As an additional, independent basis for finding coverage, the Supreme Court also concluded that the undefined term “pedestrian,” as used in the subject policy, was ambiguous. The Court noted that where there is ambiguity, “[a]ny legal ambiguity must be resolved in favor of the insured.” Id. Given the ambiguity surrounding the term “pedestrian,” the Court concluded that the term should be construed to encompass bicyclists because “[t]he average purchaser of insurance would expect to be covered by this policy when injured by an automobile.” Id. at 1038.
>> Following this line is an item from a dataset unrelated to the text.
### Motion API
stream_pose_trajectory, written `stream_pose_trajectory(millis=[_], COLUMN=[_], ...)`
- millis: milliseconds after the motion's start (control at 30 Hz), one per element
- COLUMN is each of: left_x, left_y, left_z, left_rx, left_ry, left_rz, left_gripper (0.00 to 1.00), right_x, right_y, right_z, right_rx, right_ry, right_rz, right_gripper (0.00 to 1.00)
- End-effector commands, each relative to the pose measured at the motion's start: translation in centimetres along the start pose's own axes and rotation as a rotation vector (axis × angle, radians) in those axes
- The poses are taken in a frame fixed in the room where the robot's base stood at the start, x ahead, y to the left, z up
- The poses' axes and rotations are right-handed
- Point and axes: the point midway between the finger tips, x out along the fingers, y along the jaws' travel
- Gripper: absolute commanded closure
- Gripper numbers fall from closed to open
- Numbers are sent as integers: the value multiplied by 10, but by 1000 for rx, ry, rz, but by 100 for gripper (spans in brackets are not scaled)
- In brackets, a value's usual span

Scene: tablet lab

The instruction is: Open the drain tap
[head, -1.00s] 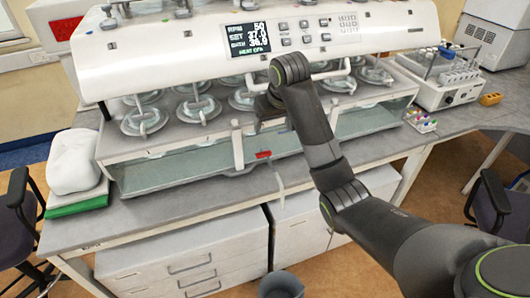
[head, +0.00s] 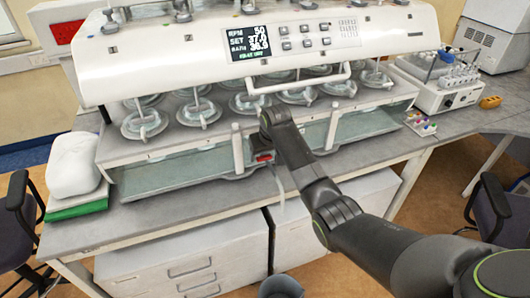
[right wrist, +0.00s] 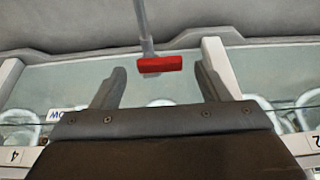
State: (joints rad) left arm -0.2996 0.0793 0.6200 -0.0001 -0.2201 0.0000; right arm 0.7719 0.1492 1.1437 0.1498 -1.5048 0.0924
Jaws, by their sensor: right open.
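The drain tap shows as a small red handle (head: 263,157) at the lower front edge of the water bath (head: 180,176). A pale tube (head: 279,187) hangs below it. In the right wrist view the red handle (right wrist: 160,64) lies crosswise just beyond and between my open fingertips, with the grey tube running away from it. My right gripper (right wrist: 160,78) is open and empty, in front of the bath wall. In the head view my right gripper (head: 260,150) is right at the tap, partly hidden by its own wrist. My left gripper is not in view.
The dissolution tester's control head (head: 220,50) overhangs several vessels above the bath. A dark bucket (head: 281,287) stands on the floor below. A white bag (head: 73,164) is on the left of the bench, and a sampler (head: 440,85) is on the right.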

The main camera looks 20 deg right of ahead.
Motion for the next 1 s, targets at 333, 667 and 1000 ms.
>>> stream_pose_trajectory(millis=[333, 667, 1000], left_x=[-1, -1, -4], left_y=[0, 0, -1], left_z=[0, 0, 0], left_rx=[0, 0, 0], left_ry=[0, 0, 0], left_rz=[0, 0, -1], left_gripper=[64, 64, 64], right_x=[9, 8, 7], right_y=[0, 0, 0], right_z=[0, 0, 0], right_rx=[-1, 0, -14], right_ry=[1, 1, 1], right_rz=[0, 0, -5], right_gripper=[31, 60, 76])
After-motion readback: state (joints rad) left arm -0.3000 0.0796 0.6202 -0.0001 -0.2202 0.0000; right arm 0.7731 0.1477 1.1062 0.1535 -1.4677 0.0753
In contrast, the dissent objected to interpreting the policy pursuant to a Washington statutory scheme. It reasoned that the parties had not considered Washington law at the time they entered into the policy while the insured lived in California. Instead, the dissent would have applied the normal rules of contract interpretation to evaluate what the parties intended “pedestrian” to mean when they entered into the insurance contract in California. According to the dissent, the plain, ordinary meaning of “pedestrian” as provided for in a standard English dictionary does not include bicyclists. As a result, the dissent would not have found coverage in this instance, without any consideration as to Washington’s insurance statutes. McLaughlin, 476 P.3d at 1040-42 (dissent).
This case demonstrates the technical nature of interpreting legal terms in an insurance policy, and the Washington Court’s inclination to find coverage when it supports Washington’s public policy to provide full compensation for auto accident victims.